#### WHAT IS ASKED:
Pictures within the data are to be left out; everything else must be reproduced exactly.

#### INFORMATION SUPPLIED:

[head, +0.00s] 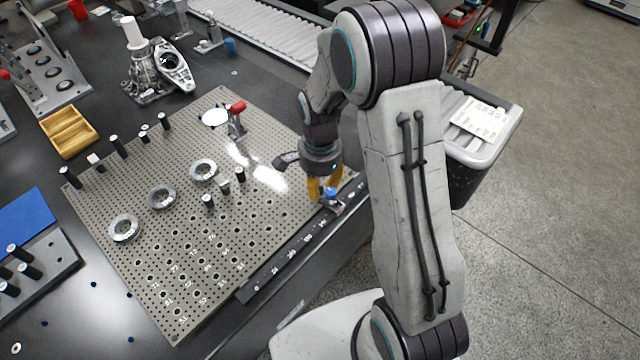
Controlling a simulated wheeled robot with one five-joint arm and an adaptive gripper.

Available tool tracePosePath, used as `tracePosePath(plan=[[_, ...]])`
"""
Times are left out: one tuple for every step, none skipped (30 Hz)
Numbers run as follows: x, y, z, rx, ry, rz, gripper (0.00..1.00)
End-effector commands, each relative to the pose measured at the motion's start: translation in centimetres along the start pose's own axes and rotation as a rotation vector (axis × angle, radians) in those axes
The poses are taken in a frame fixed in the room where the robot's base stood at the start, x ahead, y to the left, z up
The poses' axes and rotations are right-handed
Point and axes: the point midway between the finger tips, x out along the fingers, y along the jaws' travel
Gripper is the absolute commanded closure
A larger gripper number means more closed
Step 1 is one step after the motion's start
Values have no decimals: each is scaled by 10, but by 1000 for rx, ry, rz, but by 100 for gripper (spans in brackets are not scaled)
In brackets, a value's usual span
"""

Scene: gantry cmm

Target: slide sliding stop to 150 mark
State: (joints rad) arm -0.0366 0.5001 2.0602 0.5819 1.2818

#### WRITTEN SOLUTION:
[head, +0.00s] 
Controlling a simulated wheeled robot with one five-joint arm and an adaptive gripper.

Available tool tracePosePath, used as `tracePosePath(plan=[[_, ...]])`
"""
Times are left out: one tuple for every step, none skipped (30 Hz)
Numbers run as follows: x, y, z, rx, ry, rz, gripper (0.00..1.00)
End-effector commands, each relative to the pose measured at the motion's start: translation in centimetres along the start pose's own axes and rotation as a rotation vector (axis × angle, radians) in those axes
The poses are taken in a frame fixed in the room where the robot's base stood at the start, x ahead, y to the left, z up
The poses' axes and rotations are right-handed
Point and axes: the point midway between the finger tips, x out along the fingers, y along the jaws' travel
Gripper is the absolute commanded closure
A larger gripper number means more closed
Step 1 is one step after the motion's start
Values have no decimals: each is scaled by 10, but by 1000 for rx, ry, rz, but by 100 for gripper (spans in brackets are not scaled)
In brackets, a value's usual span
"""

Scene: gantry cmm

Target: slide sliding stop to 150 mark
State: (joints rad) arm -0.0366 0.5001 2.0602 0.5819 1.2818

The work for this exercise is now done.